» The request
Restate the whole listing word for word. Pictures are left out.

» Data provided
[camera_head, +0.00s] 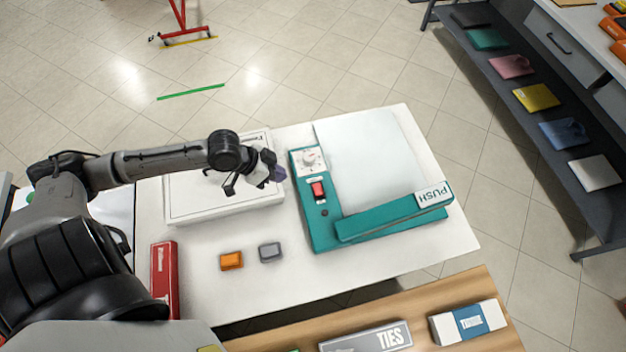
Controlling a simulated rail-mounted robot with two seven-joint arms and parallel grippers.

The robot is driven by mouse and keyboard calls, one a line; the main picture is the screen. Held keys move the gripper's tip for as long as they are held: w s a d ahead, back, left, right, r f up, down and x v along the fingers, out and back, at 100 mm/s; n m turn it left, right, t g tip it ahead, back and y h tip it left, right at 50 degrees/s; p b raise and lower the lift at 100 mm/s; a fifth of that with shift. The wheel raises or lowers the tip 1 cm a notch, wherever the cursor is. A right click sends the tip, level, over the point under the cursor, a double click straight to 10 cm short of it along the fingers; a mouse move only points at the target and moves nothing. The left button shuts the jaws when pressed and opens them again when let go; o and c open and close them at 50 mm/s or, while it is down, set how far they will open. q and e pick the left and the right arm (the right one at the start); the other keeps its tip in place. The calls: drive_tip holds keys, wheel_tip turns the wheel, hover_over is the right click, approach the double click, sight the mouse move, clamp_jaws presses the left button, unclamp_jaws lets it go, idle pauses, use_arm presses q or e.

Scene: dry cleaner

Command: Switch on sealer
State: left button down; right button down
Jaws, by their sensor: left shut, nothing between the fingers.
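The teal sealer (325,235) sits on the right part of the white table (290,293). A red rocker switch (318,190) is on its left panel, below a white dial (311,159). Its arm, marked PUSH (433,195), lies along the front side. A pale sheet (370,160) covers its flat bed. My left gripper (275,174) is shut and empty, just left of the sealer's dial and switch. It looks apart from the switch. Whether the switch is on or off I cannot tell. My right gripper is not in view.
A white flat box (190,207) lies under my left forearm. An orange block (231,261), a grey block (270,252) and a red box (164,275) are on the table's left. A wooden shelf (400,320) with boxes is in front.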

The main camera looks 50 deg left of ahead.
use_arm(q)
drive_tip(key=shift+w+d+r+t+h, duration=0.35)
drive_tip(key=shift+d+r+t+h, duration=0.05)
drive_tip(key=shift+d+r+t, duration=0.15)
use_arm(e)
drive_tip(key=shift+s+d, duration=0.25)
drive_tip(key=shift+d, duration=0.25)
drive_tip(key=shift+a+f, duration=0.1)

» Solution to this problem
[camera_head, +0.00s] 
Controlling a simulated rail-mounted robot with two seven-joint arms and parallel grippers.

The robot is driven by mouse and keyboard calls, one a line; the main picture is the screen. Held keys move the gripper's tip for as long as they are held: w s a d ahead, back, left, right, r f up, down and x v along the fingers, out and back, at 100 mm/s; n m turn it left, right, t g tip it ahead, back and y h tip it left, right at 50 degrees/s; p b raise and lower the lift at 100 mm/s; a fifth of that with shift. The wheel raises or lowers the tip 1 cm a notch, wherever the cursor is. A right click sends the tip, level, over the point under the cursor, a double click straight to 10 cm short of it along the fingers; a mouse move only points at the target and moves nothing. The left button shuts the jaws when pressed and opens them again when let go; o and c open and close them at 50 mm/s or, while it is down, set how far they will open. q and e pick the left and the right arm (the right one at the start); the other keeps its tip in place. The calls: drive_tip holds keys, wheel_tip turns the wheel, hover_over is the right click, approach the double click, sight the mouse move, clamp_jaws presses the left button, unclamp_jaws lets it go, idle pauses, use_arm presses q or e.

Scene: dry cleaner

Command: Switch on sealer
State: left button down; right button down
Jaws, by their sensor: left shut, nothing between the fingers.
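The teal sealer (325,235) sits on the right part of the white table (290,293). A red rocker switch (318,190) is on its left panel, below a white dial (311,159). Its arm, marked PUSH (433,195), lies along the front side. A pale sheet (370,160) covers its flat bed. My left gripper (275,174) is shut and empty, just left of the sealer's dial and switch. It looks apart from the switch. Whether the switch is on or off I cannot tell. My right gripper is not in view.
A white flat box (190,207) lies under my left forearm. An orange block (231,261), a grey block (270,252) and a red box (164,275) are on the table's left. A wooden shelf (400,320) with boxes is in front.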

The main camera looks 50 deg left of ahead.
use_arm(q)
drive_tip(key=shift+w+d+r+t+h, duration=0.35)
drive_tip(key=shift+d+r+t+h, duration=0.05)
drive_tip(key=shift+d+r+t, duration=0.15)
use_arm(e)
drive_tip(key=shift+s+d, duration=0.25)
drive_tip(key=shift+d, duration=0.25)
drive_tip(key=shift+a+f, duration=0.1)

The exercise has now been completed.